Um grande aprendizado naquilo que podemos chamar de legado da Teologia da Libertação foi o entendimento do papel relevante das “ciências” na construção do “discurso teológico”. Lembro bem do Pe. José Comblin nos ensinando no saudoso ITER que as “ciências humanas” são uma espécie de mediação sócio-analítica para auxiliar a teologia e a práxis pastoral. Não em sentido medieval de “serva da teologia”, mas em sentido auxiliar mesmo. Naquilo que não é papel específico da teologia, a ciência lhe é auxiliar. Acredito que estamos diante das mais modernas das relações entre Teologia e Ciências. Sem medo ou práticas colonizadoras.

Este breve e superficial preâmbulo foi para justificar um tema delicado entre católicos/católicas que é o tema do aborto. Não se trata de um jogo perverso contra/a favor. Pior caminho dentro do cristianismo. As comemorações nestas redes digitais por parte dos grupos católicos de extrema direita diante das últimas decisões da câmara federal nos que diz respeito à “gravidez infantil” não surpreende, mas nos deve fazer pensar cada vez mais.
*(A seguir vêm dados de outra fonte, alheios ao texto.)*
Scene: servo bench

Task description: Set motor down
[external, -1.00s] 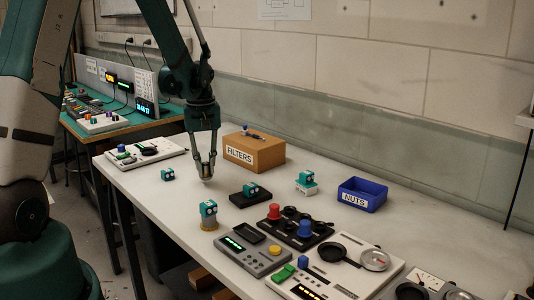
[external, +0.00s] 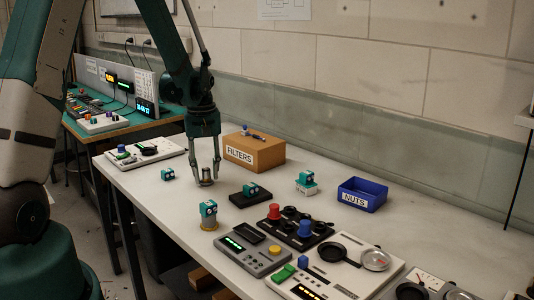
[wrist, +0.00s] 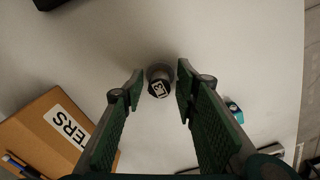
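The motor appears to be the small grey cylinder (external: 206,177) standing upright on the white bench. In the wrist view its dark top (wrist: 159,88) carries a white label that looks like "L3". My gripper (external: 207,184) is low over the bench with one finger on each side of the cylinder. In the wrist view my gripper (wrist: 160,87) is open, with narrow gaps between the fingertips and the cylinder. The cylinder's base is partly hidden.
A cardboard FILTERS box (external: 254,153) stands behind and right of my gripper. A black base with a teal block (external: 250,190) is at right, and a loose teal block (external: 167,174) at left. A teal block on a cylinder (external: 208,214) stands in front. A blue NUTS bin (external: 362,195) is farther right.

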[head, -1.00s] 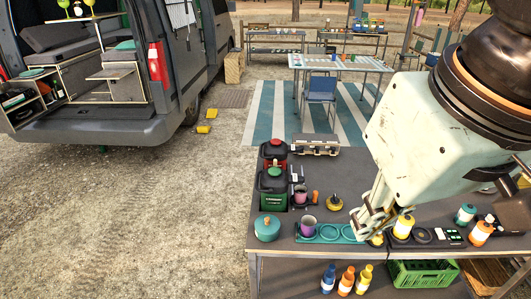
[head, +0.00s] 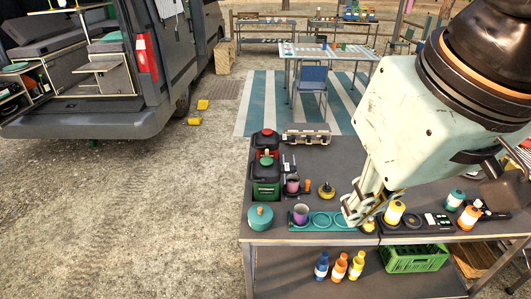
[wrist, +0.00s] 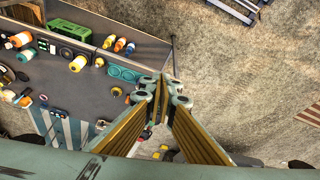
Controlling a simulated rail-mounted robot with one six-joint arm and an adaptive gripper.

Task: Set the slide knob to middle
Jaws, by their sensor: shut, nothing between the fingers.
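My gripper (head: 352,214) is shut and empty, with its fingers together above the front part of the dark worktop in the head view. In the wrist view my gripper (wrist: 161,88) also shows closed, with the floor and worktop edge behind it. I cannot clearly make out the slide knob. A small dark panel with pale marks (head: 437,220) lies right of the tip, and another narrow dark piece with a pale strip (head: 288,164) lies behind the mug. Neither is sharp enough to tell as the slide. My arm hides the right rear of the worktop.
A teal ringed tray (head: 321,220), a purple mug (head: 301,213), a teal pot (head: 261,217) and a green canister (head: 265,187) stand left of my gripper. A yellow-and-white bottle (head: 394,212) stands close on its right. A green crate (head: 415,258) sits below.

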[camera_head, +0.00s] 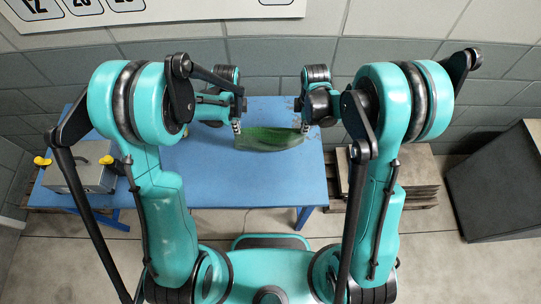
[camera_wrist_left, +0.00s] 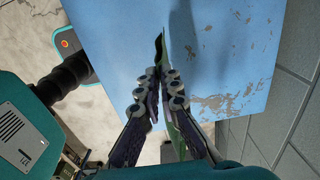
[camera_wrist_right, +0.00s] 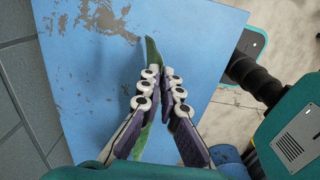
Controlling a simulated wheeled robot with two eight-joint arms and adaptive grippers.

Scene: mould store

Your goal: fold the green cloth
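The green cloth (camera_head: 268,139) is stretched between my two grippers over the blue table (camera_head: 190,160). Its far part is darker green and its near part is paler. My left gripper (camera_head: 238,126) is at its left end, with the fingers closed on a thin edge of it; the cloth also shows in the left wrist view (camera_wrist_left: 159,48). My right gripper (camera_head: 304,127) is closed on its right end, and the cloth sticks out past the fingertips in the right wrist view (camera_wrist_right: 150,50). I cannot tell how much of the cloth touches the table.
A grey box with yellow knobs (camera_head: 85,172) stands at the table's left end. A pallet with stacked brown sheets (camera_head: 415,175) and a dark cabinet (camera_head: 500,185) are to the right. A grey block wall (camera_head: 270,50) is behind. The table in front of the cloth is clear.

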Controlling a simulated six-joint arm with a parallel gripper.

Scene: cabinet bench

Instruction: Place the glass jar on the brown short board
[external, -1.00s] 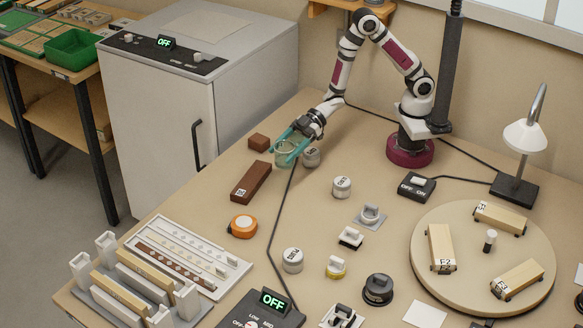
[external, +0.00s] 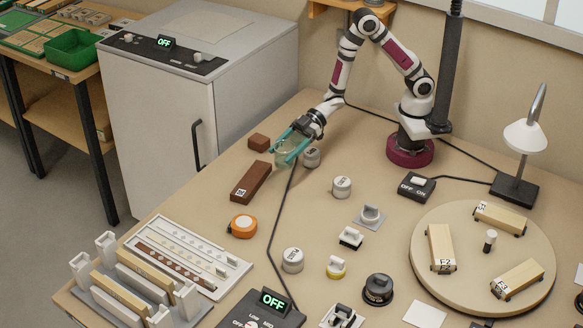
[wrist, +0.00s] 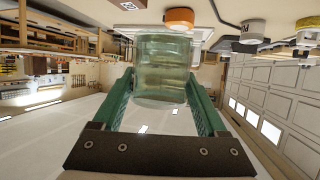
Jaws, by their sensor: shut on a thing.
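The glass jar (external: 287,152) is pale green and see-through. My gripper (external: 290,157) has its teal fingers shut on the jar's sides. In the wrist view the jar (wrist: 162,70) fills the space between the fingers (wrist: 163,85). I cannot tell for sure whether its base touches the table. A brown board with a white label (external: 251,182) lies flat just left of and nearer than the jar, with nothing on it. A shorter brown block (external: 259,143) lies left of the jar, also bare.
A black cable (external: 282,205) runs along the table just in front. An orange round item (external: 243,224) sits nearer than the labelled board. A grey cabinet (external: 170,110) stands to the left.

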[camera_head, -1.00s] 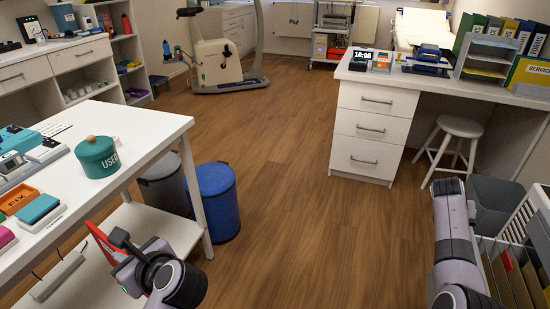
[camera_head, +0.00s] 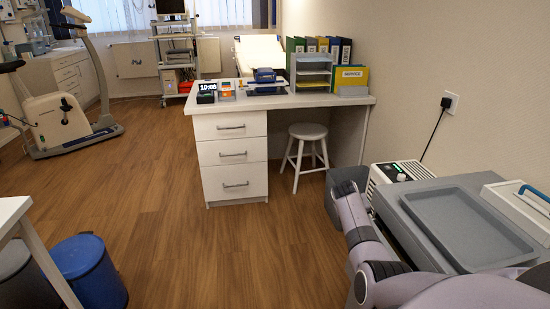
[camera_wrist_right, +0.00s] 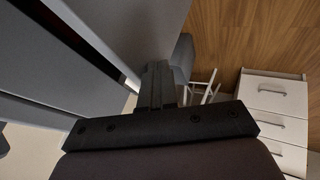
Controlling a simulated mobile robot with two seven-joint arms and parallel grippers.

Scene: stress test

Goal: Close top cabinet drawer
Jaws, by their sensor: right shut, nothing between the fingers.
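A grey cabinet (camera_head: 390,213) stands at the lower right in the head view, with a grey tray on top. My right arm covers its front, so how far its top drawer stands out is hidden there. In the right wrist view, grey panels (camera_wrist_right: 120,25) fill the upper left, with a dark gap and a thin red strip between them. My right gripper (camera_wrist_right: 155,85) is shut and empty close beside these panels; I cannot tell whether it touches them. In the head view its fingers are hidden. My left gripper is not in view.
A white desk (camera_head: 290,103) with three drawers, all looking flush, stands ahead; a white stool (camera_head: 307,135) is under it. A grey bin (camera_head: 345,180) stands by the cabinet. A blue bin (camera_head: 92,275) is at lower left. The wooden floor between is clear.

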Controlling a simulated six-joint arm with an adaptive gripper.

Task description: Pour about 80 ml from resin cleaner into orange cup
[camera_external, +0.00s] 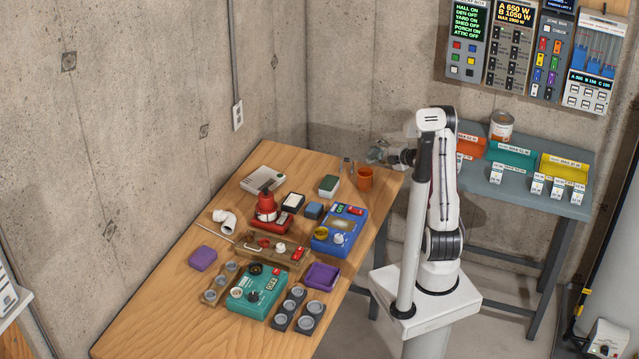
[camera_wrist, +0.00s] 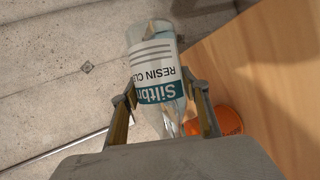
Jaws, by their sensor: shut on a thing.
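The resin cleaner is a clear glass bottle (camera_wrist: 155,75) with a white and teal label, upside down in the wrist view. My gripper (camera_wrist: 165,108) is shut on it, one finger on each side. In the outside view my gripper (camera_external: 398,157) holds the bottle (camera_external: 376,153) tilted, above and just right of the orange cup. The orange cup (camera_external: 365,179) stands upright at the table's far right corner. It also shows in the wrist view (camera_wrist: 229,121), partly hidden by the right finger. The cup's contents are hidden, and I cannot tell whether liquid is flowing.
A small clear glass item (camera_external: 347,167) stands left of the cup, near a green-topped box (camera_external: 329,185). A blue device (camera_external: 340,231) and a red tool (camera_external: 266,207) stand further forward on the wooden table (camera_external: 160,310). A grey bench with coloured bins (camera_external: 511,154) is to the right.
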Não surpreende porque já faz algum tempo que venho pesquisando e monitorando num projeto de pesquisa as ações destes grupos de extrema direita católicos nas redes digitais. Isto posto, vamos ao tema.

Acabei de acompanhar neste junho de 2024 e perplexo a votação da urgência de tramitação do Projeto de Lei 1904/24, o PL da Gravidez Infantil, que equipara o aborto legal a homicídio. A urgência foi apresentada e aprovada na chamada votação simbólica. Uma manobra triste de Arthur Lira, presidente da Câmara, que durou apenas 23 segundos. Notoriamente uma regressão em relação à legislação que temos em vigor sobre as “práticas legais de aborto”. A rapidez da aprovação, a falta de uma reflexão séria sobre o tema e o recurso a este “populismo político” que tem sido costume na câmara federal nos últimos anos, tem demonstrado uma “incapacidade crônica” de levar a sério temas muito sérios. Este que foi em segundos voltado hoje é um deles.

Grupos de extrema direita dentro do catolicismo e seus apoiadores comemoraram tal decisão e a velocidade dela. Triste ver isto. Em nada isto testemunha uma vivência séria do catolicismo enquanto Igreja cristã. Não defendo aqui que nós católicos sejamos os “paladinos na defesa do aborto”. Sejamos sinceros, não se trata disto. Se trata de reconhecermos estudos sérios sobre as práticas abortivas no Brasil. Quais mulheres fazem e em por quais motivações fazem. Não podemos cair na “armadilha epistemológica” que foi criada por esta extrema direita e seu populismo na compreensão do que seja a ciência moderna. Para não falar em seu negacionismo. A armadilha epistemológica que falamos é: desconsiderar a ciência moderna e ainda afirmar seu “vínculo com práticas diabólicas” para imediatamente tornar inválida qualquer pesquisa científica. Sendo bem direto: isto vai em sentido contrário as resoluções pastorais do Concílio Vaticano II.

A leitura punitivista da vida social da extrema direita católica não surpreende. Defendem isto abertamente. E no fundo, são isto. Mas o silêncio da esquerda católica que ainda existe e resiste dentro e fora da Igreja diante de tamanho absurdo, surpreende… E ainda demonstra a dimensão do problema que estamos enfiados enquanto católicos num mundo que assiste quase paralisado a volta de ideias extremistas que muito nos lembra certos tipos de fascismos que já tivemos informações históricas. Não pretendo ir mais longe que isto. Apenas dizer que a situação é grave e que, como dizia Dom Helder Câmara, “que devemos chegar a tempo”. Enquanto ainda tempos tempo.